___ PROVIDED MATERIAL ___

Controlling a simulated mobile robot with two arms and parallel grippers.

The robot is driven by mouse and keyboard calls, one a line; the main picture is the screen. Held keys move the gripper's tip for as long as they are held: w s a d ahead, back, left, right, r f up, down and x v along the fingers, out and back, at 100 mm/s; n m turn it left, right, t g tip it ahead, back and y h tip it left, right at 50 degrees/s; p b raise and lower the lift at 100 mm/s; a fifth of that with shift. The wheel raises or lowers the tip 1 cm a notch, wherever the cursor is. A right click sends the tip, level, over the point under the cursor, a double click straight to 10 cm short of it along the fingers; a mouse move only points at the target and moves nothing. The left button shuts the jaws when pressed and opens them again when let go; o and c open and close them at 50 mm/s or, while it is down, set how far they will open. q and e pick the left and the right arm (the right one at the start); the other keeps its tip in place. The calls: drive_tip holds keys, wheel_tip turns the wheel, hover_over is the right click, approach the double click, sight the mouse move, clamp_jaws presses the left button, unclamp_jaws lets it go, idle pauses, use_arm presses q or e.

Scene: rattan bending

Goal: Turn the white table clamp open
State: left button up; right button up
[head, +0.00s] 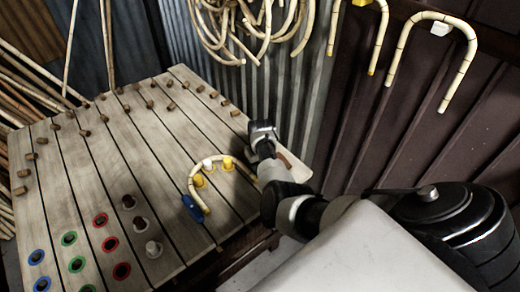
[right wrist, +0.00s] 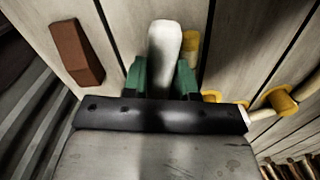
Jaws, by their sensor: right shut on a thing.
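The white table clamp's handle (right wrist: 165,50) stands between the green fingers of my right gripper (right wrist: 162,80) in the right wrist view. The fingers are shut on it, one on each side. In the head view my right wrist (head: 263,140) is over the right edge of the slatted table (head: 120,150); it hides the fingers and the gripped handle there. My left gripper is not in view.
Several brown pegs (head: 171,106) stand on the table's far and left parts. Colored ringed holes (head: 110,244) lie at the near left. Canes hang on the wall (head: 460,70) behind. In the wrist view, a brown block (right wrist: 77,52) is left of the fingers.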

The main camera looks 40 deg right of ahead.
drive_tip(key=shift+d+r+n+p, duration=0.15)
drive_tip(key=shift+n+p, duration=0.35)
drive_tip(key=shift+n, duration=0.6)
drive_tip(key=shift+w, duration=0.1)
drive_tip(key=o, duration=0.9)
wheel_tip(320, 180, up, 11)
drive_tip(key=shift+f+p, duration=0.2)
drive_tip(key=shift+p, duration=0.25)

___

TASK PROMPT | Look above for every line with the word "robot" and copy it.

SOLUTION FOR THIS PROBLEM |
Controlling a simulated mobile robot with two arms and parallel grippers.
The robot is driven by mouse and keyboard calls, one a line; the main picture is the screen. Held keys move the gripper's tip for as long as they are held: w s a d ahead, back, left, right, r f up, down and x v along the fingers, out and back, at 100 mm/s; n m turn it left, right, t g tip it ahead, back and y h tip it left, right at 50 degrees/s; p b raise and lower the lift at 100 mm/s; a fifth of that with shift. The wheel raises or lowers the tip 1 cm a notch, wherever the cursor is. A right click sends the tip, level, over the point under the cursor, a double click straight to 10 cm short of it along the fingers; a mouse move only points at the target and moves nothing. The left button shuts the jaws when pressed and opens them again when let go; o and c open and close them at 50 mm/s or, while it is down, set how far they will open. q and e pick the left and the right arm (the right one at the start); the other keeps its tip in place. The calls: drive_tip holds keys, wheel_tip turns the wheel, hover_over is the right click, approach the double click, sight the mouse move, clamp_jaws presses the left button, unclamp_jaws lets it go, idle pauses, use_arm presses q or e.

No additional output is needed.